*Stated problem*:
Give back, unchanged, the line with "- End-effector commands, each", the line with "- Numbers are", and every line between them, and no other line.

*Given data*:
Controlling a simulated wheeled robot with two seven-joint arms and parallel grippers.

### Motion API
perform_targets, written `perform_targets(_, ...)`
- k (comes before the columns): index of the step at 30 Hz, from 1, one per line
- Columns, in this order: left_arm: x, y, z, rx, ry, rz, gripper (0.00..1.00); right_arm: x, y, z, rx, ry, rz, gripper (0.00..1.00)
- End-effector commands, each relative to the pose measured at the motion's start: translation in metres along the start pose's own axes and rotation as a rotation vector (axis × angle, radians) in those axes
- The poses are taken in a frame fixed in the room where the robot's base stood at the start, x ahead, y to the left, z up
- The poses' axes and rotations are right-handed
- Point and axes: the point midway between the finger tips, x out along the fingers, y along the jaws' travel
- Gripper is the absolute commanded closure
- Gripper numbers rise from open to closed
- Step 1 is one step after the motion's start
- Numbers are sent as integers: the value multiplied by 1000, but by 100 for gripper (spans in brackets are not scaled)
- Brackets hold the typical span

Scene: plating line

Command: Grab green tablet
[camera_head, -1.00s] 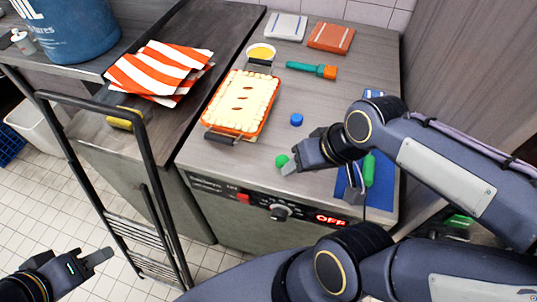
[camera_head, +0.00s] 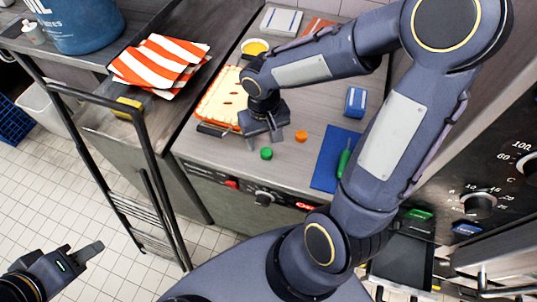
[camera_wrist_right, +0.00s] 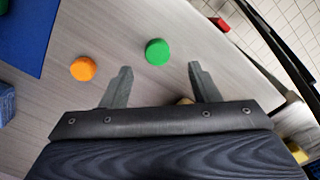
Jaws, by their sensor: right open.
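The green tablet (camera_head: 266,153) is a small round disc on the grey counter near its front edge. In the right wrist view the green tablet (camera_wrist_right: 157,52) lies just beyond the fingertips, roughly midway between them. My right gripper (camera_head: 265,141) is open and empty and points down over the counter beside the tablet. The wrist view shows the right gripper (camera_wrist_right: 160,69) with its fingers well apart. My left gripper (camera_head: 84,253) is low at the left over the floor, far from the counter. Its finger gap is unclear.
An orange tablet (camera_head: 301,136) lies right of the green one, near a blue mat (camera_head: 325,172) with a green-handled tool (camera_head: 344,158). A pie dish (camera_head: 214,101) stands left of my right gripper, partly hidden. A blue block (camera_head: 355,101) stands behind the mat.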

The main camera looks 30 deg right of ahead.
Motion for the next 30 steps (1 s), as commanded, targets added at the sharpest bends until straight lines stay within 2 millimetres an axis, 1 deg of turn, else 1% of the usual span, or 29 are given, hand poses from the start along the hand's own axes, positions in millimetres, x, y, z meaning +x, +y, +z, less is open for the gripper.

*Problem solution*:
- End-effector commands, each relative to the pose measured at the motion's start: translation in metres along the start pose's own axes and rotation as a rotation vector (axis × angle, radians) in those axes
- The poses are taken in a frame fixed in the room where the robot's base stood at the start, x ahead, y to the left, z up
- The poses' axes and rotations are right-handed
- Point and axes: the point midway between the finger tips, x out along the fingers, y along the jaws' travel
- Gripper is the absolute commanded closure
- Gripper numbers rise from open to closed
- Step 1 is one step after the motion's start
- Numbers are sent as integers: the value multiplied by 1000, but by 100 for gripper (spans in brackets are not scaled)

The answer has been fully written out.